Supplied data

::::::::::

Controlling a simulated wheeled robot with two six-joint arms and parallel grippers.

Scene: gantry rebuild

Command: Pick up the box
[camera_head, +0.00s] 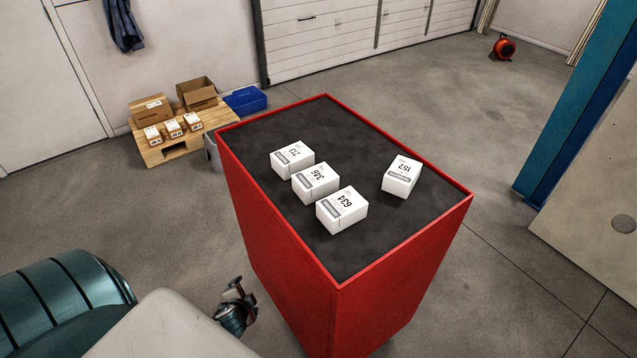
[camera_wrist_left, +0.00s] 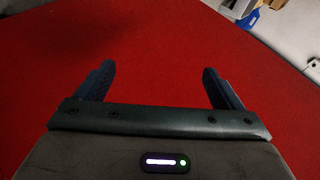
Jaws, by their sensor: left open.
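Several white boxes with printed numbers stand on the dark top of a red cabinet (camera_head: 270,225) in the head view. The box marked 213 (camera_head: 292,160), the box marked 346 (camera_head: 315,183) and the box marked 634 (camera_head: 342,209) form a slanting row. The box marked 152 (camera_head: 401,177) stands apart to their right. My left gripper (camera_head: 240,290) is low beside the cabinet's left side, below its top. In the left wrist view its two fingers (camera_wrist_left: 156,85) are apart with nothing between them, facing the red panel. My right gripper is not in view.
A wooden pallet (camera_head: 155,153) with brown cartons stands on the floor at the back left, with a blue bin (camera_head: 245,100) beside it. A blue post (camera_head: 575,120) stands at the right. The cabinet top has a raised red rim (camera_head: 400,245). Its back part is clear.

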::::::::::

The exercise
Copy, without the pictures, exactly the lines from the line with "Command: Pick up the box" through the end of the material above, both ends included.

Finished task
Command: Pick up the box
[camera_head, +0.00s] 
[camera_wrist_left, +0.00s] 
Jaws, by their sensor: left open.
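Several white boxes with printed numbers stand on the dark top of a red cabinet (camera_head: 270,225) in the head view. The box marked 213 (camera_head: 292,160), the box marked 346 (camera_head: 315,183) and the box marked 634 (camera_head: 342,209) form a slanting row. The box marked 152 (camera_head: 401,177) stands apart to their right. My left gripper (camera_head: 240,290) is low beside the cabinet's left side, below its top. In the left wrist view its two fingers (camera_wrist_left: 156,85) are apart with nothing between them, facing the red panel. My right gripper is not in view.
A wooden pallet (camera_head: 155,153) with brown cartons stands on the floor at the back left, with a blue bin (camera_head: 245,100) beside it. A blue post (camera_head: 575,120) stands at the right. The cabinet top has a raised red rim (camera_head: 400,245). Its back part is clear.

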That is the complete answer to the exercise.